Your instructions: Give the number of lines that hold the string "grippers". Nothing else is needed.

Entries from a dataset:
↓↓↓

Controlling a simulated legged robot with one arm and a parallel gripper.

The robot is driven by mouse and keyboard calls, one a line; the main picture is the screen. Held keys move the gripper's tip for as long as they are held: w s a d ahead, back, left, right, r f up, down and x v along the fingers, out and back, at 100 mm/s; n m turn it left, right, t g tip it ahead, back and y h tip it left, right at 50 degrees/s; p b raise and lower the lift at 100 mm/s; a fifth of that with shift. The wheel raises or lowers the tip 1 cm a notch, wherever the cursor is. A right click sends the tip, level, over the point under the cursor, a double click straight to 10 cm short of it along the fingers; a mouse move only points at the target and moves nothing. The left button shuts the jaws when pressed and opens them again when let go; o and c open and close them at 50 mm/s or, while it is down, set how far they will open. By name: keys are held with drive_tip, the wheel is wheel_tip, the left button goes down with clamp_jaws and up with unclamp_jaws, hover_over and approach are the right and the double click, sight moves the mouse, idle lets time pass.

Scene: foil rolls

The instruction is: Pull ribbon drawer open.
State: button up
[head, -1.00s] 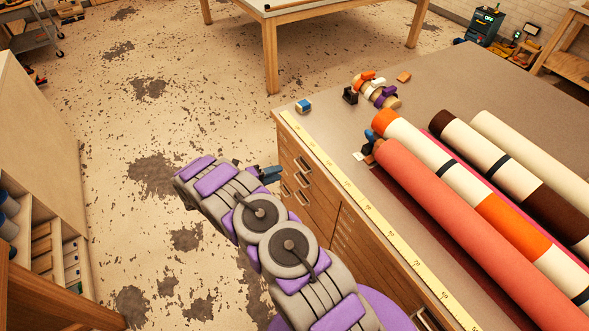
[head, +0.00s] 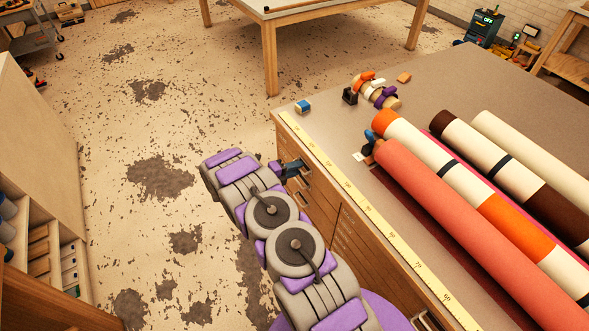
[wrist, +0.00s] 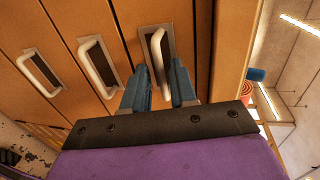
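The wooden drawer cabinet (head: 322,210) stands under the table top, with several drawers on its front. In the wrist view three pale bar handles show. The rightmost handle (wrist: 160,62) lies ahead of my gripper (wrist: 160,82), in line with the gap between its blue fingers. My gripper is open, with the fingers apart and nothing clamped. I cannot tell how far the fingertips reach around the handle. In the head view my gripper (head: 290,170) is at the cabinet's front near the top. The drawers look shut. No label tells which is the ribbon drawer.
The table top (head: 430,105) carries several long rolls, including a coral one (head: 440,215), and a yellow ruler (head: 375,220) along its near edge. Ribbon spools (head: 377,90) and a small blue box (head: 303,106) sit at the far end. Floor left of the cabinet is clear.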

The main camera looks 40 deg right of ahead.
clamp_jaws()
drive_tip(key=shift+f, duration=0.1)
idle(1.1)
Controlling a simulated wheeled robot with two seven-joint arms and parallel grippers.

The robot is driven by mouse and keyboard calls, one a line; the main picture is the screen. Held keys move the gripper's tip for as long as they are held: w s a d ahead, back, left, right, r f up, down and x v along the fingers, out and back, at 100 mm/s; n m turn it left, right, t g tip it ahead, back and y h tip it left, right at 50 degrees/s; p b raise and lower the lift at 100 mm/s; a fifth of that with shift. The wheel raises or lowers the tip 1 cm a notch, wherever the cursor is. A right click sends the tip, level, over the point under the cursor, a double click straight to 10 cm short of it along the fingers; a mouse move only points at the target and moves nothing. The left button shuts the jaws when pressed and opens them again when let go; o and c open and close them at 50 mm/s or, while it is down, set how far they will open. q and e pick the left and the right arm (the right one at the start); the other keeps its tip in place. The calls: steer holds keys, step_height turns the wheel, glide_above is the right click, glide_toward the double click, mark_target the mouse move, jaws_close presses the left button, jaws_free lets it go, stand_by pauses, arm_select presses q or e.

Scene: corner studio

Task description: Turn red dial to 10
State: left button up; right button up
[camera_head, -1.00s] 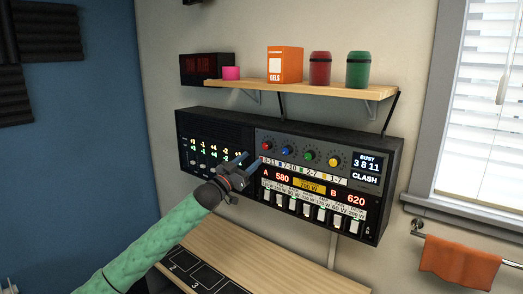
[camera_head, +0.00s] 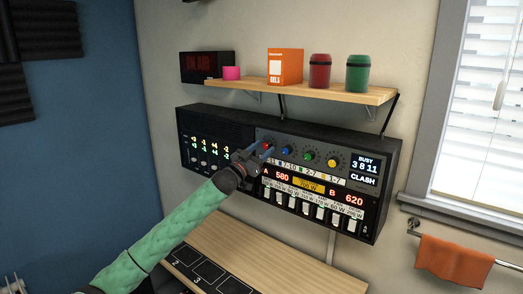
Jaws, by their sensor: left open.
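The red dial (camera_head: 268,146) is the leftmost of a row of coloured dials on the black wall panel (camera_head: 215,127). My left gripper (camera_head: 262,150) is open, with its fingers at the red dial and partly covering it. I cannot tell whether the fingers touch the dial. The label under the red dial is mostly hidden by the gripper. The display (camera_head: 365,164) at the panel's right reads "BUSY 3 8 11" and "CLASH". My right gripper is not in view.
The blue (camera_head: 284,150), green (camera_head: 308,155) and yellow (camera_head: 333,162) dials sit to the right. A wooden shelf (camera_head: 330,93) with a box and cups hangs above. A wooden desk (camera_head: 250,250) is underneath.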

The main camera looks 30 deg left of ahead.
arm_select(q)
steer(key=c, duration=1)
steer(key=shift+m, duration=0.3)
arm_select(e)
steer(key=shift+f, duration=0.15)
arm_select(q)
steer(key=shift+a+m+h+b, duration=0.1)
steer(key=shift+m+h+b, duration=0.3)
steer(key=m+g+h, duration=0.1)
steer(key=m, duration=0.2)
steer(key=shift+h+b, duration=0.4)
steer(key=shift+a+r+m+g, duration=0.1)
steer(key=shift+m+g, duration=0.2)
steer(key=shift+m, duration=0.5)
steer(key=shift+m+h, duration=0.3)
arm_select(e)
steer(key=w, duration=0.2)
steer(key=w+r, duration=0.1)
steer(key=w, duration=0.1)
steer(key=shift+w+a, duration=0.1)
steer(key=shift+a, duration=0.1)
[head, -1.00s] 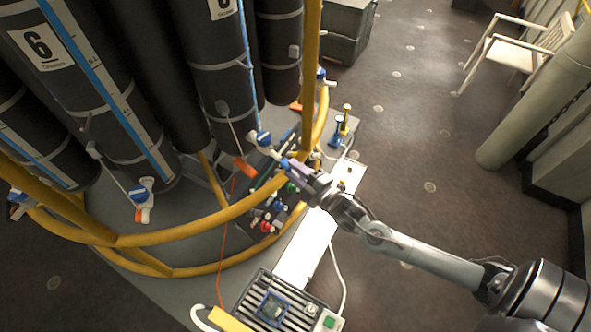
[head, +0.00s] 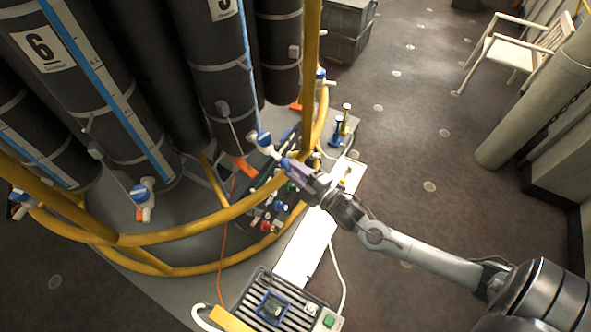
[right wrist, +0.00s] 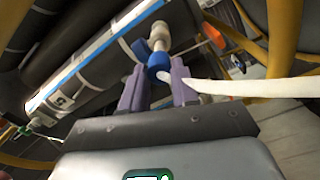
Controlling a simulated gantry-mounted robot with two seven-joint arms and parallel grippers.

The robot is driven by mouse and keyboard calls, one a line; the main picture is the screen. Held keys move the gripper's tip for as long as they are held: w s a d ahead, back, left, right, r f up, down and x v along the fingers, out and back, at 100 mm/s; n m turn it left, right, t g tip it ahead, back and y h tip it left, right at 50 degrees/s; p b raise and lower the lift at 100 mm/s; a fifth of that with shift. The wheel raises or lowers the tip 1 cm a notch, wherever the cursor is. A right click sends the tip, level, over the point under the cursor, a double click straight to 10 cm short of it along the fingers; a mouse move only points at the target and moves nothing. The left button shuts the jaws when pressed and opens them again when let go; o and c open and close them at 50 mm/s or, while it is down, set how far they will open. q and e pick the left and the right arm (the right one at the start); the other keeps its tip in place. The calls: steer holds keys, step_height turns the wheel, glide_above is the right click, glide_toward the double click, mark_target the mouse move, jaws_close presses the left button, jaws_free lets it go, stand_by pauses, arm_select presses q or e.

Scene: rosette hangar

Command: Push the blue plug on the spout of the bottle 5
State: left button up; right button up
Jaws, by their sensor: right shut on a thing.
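The bottle 5 (head: 212,85) is a large dark cylinder with a cut-off number label, hanging in the yellow frame. Its spout (head: 265,142), white with a blue part, sticks out low towards my right gripper. My right gripper (head: 289,166) is shut on the blue plug (head: 285,162), just in front of the spout's end. In the right wrist view the blue plug (right wrist: 159,63) sits between the purple fingertips, in line with the white spout (right wrist: 158,36). The plug and spout appear to meet there, but I cannot tell how far the plug is on. My left gripper is out of view.
A yellow rail (head: 215,220) curves below the spout. A dark rack with coloured plugs (head: 275,207) lies below it, and blue and yellow fittings (head: 340,125) stand to the right. A grey box (head: 275,300) is at the front. A white chair (head: 515,50) stands on open floor.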

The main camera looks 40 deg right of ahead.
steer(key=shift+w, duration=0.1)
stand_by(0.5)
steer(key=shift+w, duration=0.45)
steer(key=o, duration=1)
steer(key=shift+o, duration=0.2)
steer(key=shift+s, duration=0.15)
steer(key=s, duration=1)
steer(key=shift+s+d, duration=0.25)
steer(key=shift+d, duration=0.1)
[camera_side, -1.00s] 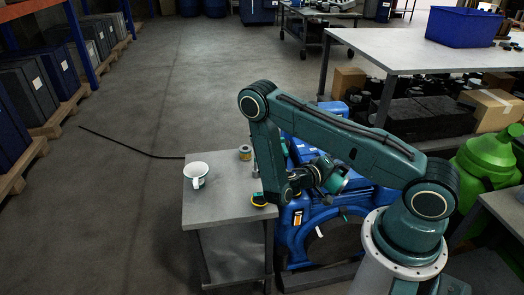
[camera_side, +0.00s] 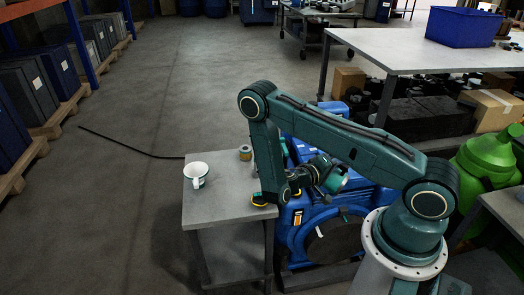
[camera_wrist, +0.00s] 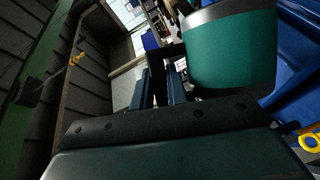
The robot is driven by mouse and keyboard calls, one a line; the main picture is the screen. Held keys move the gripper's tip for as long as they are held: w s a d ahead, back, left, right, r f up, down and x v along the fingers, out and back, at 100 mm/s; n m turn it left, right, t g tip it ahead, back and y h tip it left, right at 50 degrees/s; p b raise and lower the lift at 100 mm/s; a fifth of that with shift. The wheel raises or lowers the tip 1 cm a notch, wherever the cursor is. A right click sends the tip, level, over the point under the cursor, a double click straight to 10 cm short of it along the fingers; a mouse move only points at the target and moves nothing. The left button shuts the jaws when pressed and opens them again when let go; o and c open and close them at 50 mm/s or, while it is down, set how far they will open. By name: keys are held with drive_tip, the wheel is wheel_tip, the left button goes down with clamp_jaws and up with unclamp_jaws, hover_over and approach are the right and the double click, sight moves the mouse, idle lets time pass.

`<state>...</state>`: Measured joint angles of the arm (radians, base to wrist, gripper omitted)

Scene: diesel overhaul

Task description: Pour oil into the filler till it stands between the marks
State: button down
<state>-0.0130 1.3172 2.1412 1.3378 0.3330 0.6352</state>
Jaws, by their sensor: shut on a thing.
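My gripper (camera_wrist: 160,88) is shut on a teal jug (camera_wrist: 232,50), apparently by its dark handle. The jug has a grey band at one end in the wrist view. In the side view the jug (camera_side: 336,180) is tilted beside my wrist, in front of the blue engine (camera_side: 305,222). No oil stream shows, and the oil inside is hidden. I cannot make out the filler or the level marks. A yellow ring (camera_wrist: 310,140) shows at the right edge of the wrist view, near blue metal.
A grey bench (camera_side: 215,212) stands left of the engine. A large green container (camera_side: 487,160) stands at the right. The floor left of the bench is mostly clear.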

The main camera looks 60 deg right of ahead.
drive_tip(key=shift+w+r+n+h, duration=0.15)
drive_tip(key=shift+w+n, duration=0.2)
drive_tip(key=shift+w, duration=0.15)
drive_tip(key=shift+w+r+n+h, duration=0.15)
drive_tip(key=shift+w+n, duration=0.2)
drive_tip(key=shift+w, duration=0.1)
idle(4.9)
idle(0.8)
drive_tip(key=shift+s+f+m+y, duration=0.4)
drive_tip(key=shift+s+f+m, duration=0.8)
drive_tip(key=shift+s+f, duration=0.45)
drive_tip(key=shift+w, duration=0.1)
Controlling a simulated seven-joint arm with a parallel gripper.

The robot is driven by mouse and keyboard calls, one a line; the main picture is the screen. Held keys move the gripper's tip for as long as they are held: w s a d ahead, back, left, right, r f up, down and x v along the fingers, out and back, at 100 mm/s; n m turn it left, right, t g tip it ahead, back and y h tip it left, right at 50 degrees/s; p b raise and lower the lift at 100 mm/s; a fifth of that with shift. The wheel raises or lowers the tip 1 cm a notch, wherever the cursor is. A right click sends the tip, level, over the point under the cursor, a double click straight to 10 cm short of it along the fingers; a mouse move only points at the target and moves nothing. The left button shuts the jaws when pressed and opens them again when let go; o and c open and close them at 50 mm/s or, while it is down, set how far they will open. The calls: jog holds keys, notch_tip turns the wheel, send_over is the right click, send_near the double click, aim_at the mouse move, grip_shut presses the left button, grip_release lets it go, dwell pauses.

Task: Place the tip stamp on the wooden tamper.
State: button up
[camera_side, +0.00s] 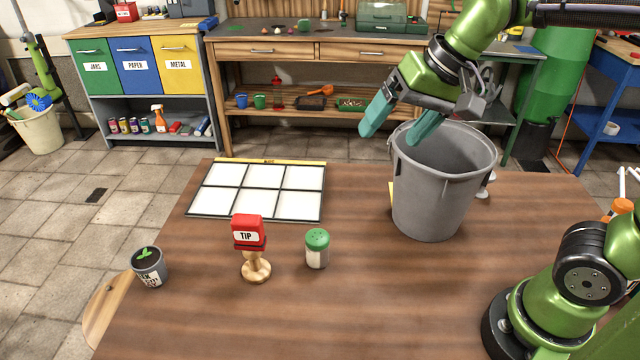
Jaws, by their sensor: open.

↑↑↑

Response below: 2